The sell-off isn’t really about Palo Alto
Palo Alto Networks got caught in the crossfire on Wednesday after Zscaler’s outlook came in a touch light. That was enough to send cybersecurity names lower in sympathy, because apparently one company’s guidance can turn into a group text panic in a hurry.
The real villain: sector vibes
Zscaler beat third-quarter expectations, but its fourth-quarter revenue forecast of $875 million to $878 million missed Wall Street’s consensus. Management pointed to sales-leadership transitions, which is code for “we’re fixing some stuff, but the market heard ‘uh oh’ and hit the sell button.”

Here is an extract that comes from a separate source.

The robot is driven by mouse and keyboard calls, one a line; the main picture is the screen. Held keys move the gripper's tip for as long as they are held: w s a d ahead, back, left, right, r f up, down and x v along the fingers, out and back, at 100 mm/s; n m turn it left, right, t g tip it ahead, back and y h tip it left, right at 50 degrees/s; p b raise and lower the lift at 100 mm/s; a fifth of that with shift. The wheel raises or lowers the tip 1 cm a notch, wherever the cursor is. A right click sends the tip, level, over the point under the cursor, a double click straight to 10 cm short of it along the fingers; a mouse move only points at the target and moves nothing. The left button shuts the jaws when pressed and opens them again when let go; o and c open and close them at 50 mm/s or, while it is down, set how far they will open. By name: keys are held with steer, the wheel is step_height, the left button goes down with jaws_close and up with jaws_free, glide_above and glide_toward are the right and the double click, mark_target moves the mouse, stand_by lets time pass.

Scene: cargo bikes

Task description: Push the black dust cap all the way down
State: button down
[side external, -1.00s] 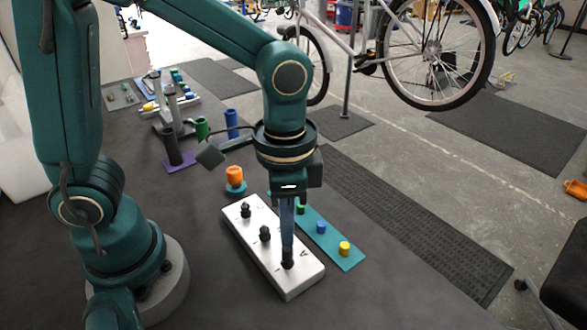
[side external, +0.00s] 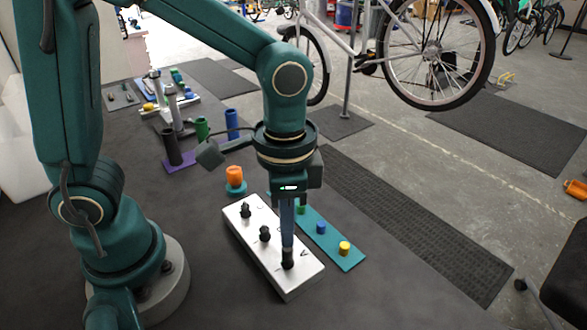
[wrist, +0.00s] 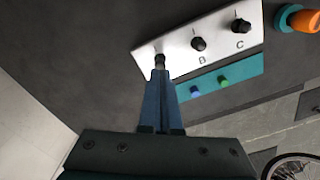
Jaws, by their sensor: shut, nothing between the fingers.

For PANW holders, the key question is whether this is a one-off wobble or a sign the whole cybersecurity trade is getting a little tired. Wedbush says it’s the former, calling Zscaler’s miss company-specific rather than a broad industry slowdown.
Meanwhile, the PANW bull case is still loud
Wedbush didn’t just defend Palo Alto Networks — it got more aggressive. The firm kept an outperform rating and raised its price target from $225 to $300, leaning on the company’s platformization story and the newly integrated CyberArk identity-security assets.
That matters because investors have been obsessed with whether PANW can keep bundling network, cloud, and identity security into one giant security buffet. Wedbush thinks the answer is yes, and says cross-selling is already happening in a meaningful way.
The next big test
Palo Alto is set to report third-quarter earnings on June 2, and the Street is looking for EPS of 72 cents on revenue of $2.94 billion. If the company can keep beating estimates — it’s done that for eight straight quarters on EPS — today’s dip could end up looking like a nervous shrug.
Big picture: this looks more like cybersecurity sector indigestion than a Palo Alto-specific heart attack.